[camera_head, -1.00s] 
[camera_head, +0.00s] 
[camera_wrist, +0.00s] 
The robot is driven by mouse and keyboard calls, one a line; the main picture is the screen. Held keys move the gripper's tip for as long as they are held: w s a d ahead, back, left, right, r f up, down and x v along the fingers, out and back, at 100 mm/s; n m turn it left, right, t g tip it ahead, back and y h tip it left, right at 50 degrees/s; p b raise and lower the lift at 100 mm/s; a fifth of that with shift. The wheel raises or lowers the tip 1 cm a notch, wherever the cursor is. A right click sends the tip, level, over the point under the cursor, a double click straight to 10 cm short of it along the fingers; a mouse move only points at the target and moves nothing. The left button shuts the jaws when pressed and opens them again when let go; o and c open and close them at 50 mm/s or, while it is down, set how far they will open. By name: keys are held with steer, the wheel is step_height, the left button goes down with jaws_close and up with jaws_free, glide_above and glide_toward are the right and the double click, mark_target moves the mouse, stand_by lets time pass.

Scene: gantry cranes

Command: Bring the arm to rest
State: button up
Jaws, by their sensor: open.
* * * *
* What you have to do
Extract, exactly as they appear, the lines from the one containing "Command: Bring the arm to rest" through the final line.

* Exercise solution
Command: Bring the arm to rest
State: button up
Jaws, by their sensor: open.

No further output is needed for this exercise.